I suppose the only real part of this anime that may disappoint long-time fans of Miyazaki is the lack of budget. The broad strokes of vivid color and beauty that are so frequent and mesmerizing in Miyazaki’s later feature films are for the most part absent in this television anime from the late seventies. While the animation of the characters, the depiction of the post-apocalyptic world, and the contrast between nature and industry are strong enough to put it on a tier above the typical television anime, the association of this project to Miyazaki and thus to the art of his later works are, of course, inevitable. Nonetheless, it isn’t something that will stick in your mind after a few episodes. The same could be said about the musical accompaniment. As typical for Miyazaki, traditional anime ballads are eschewed in favour of simple melodic OP and ED themes (the ED starts on an almost tragic, minor-key note before transitioning back to the cheeriness of the OP) and background music is often left off in favour of atmospheric silence. When music does appear, it varies between highly effective melodic, quasi-orchestral sequences and some less memorable synth music (in this case, it resembles the BGM of Nausicaa).

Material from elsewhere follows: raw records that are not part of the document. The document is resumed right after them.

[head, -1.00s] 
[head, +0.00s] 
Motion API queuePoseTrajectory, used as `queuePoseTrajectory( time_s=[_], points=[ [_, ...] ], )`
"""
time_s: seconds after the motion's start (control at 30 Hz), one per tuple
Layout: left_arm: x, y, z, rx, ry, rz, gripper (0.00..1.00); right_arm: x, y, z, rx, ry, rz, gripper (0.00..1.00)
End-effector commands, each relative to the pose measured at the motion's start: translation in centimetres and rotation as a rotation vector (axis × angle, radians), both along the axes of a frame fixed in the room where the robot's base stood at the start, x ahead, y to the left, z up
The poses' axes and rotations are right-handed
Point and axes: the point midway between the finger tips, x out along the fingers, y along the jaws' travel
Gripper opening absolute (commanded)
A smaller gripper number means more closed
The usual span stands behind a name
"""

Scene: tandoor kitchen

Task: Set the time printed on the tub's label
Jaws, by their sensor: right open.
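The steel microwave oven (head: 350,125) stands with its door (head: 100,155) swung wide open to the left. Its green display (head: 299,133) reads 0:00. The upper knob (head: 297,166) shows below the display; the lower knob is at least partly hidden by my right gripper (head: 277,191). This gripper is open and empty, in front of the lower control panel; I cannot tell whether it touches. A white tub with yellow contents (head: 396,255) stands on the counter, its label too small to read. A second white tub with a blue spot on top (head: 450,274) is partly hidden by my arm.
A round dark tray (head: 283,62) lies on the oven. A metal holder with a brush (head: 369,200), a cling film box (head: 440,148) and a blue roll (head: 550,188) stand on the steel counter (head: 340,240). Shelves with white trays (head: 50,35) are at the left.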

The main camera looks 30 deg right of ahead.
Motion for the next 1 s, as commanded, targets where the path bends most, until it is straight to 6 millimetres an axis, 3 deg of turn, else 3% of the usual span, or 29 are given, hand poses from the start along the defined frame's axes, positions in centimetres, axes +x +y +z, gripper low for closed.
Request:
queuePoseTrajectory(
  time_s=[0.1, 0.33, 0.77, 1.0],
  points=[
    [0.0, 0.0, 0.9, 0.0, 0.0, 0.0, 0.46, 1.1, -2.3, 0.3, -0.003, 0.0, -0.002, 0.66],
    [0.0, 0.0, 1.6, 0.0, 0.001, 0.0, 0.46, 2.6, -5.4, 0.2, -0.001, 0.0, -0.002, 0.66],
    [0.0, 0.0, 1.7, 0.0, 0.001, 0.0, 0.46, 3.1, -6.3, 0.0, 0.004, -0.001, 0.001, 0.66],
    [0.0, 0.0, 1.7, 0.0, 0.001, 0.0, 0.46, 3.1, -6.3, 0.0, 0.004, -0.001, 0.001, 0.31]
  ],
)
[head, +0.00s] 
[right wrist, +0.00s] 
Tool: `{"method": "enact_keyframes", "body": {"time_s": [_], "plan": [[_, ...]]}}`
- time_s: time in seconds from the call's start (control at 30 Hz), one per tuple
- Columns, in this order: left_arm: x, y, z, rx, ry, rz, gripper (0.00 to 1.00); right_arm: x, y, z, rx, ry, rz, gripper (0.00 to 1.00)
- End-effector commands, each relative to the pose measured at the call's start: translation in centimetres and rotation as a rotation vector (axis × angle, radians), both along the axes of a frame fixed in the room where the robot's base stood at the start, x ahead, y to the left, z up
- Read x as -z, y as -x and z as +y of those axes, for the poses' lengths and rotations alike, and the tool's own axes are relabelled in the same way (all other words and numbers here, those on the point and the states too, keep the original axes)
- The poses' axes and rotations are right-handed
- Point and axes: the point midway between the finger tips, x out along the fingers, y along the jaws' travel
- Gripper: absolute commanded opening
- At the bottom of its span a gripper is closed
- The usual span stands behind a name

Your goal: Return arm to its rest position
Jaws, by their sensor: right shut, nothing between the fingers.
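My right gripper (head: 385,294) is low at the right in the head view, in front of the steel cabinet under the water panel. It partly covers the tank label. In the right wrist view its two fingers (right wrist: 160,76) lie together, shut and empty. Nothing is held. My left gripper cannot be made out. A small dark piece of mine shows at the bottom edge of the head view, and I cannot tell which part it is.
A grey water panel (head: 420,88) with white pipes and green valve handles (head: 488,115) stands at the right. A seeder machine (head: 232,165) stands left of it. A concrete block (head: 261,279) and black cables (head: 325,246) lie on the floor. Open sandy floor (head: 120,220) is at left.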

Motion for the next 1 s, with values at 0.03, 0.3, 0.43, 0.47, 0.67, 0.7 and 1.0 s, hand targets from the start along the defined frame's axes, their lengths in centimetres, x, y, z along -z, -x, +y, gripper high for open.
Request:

For those of you who are already Miyazaki fans, Future Boy Conan is a must see if you wish to explore a personal work of his that, though lacking the refined quality of his later work, is free to ignore the time constraints of his films while incorporating much of the same themes. For those of you have not become Miyazaki fans yet, I would suggest going to those first to get a better appreciation of Miyazaki at his best, as Conan is occasionally restrained by both budget and, perhaps, inexperience. However, it is generally superior to most television anime in this genre and well deserving of appreciation as an anime classic, so if you’re seeking a good-natured fable about the sort of ideas of friendship and heroism that defined a lot of adventure stories that you may have grown up with, Conan is certainly a fine place to start.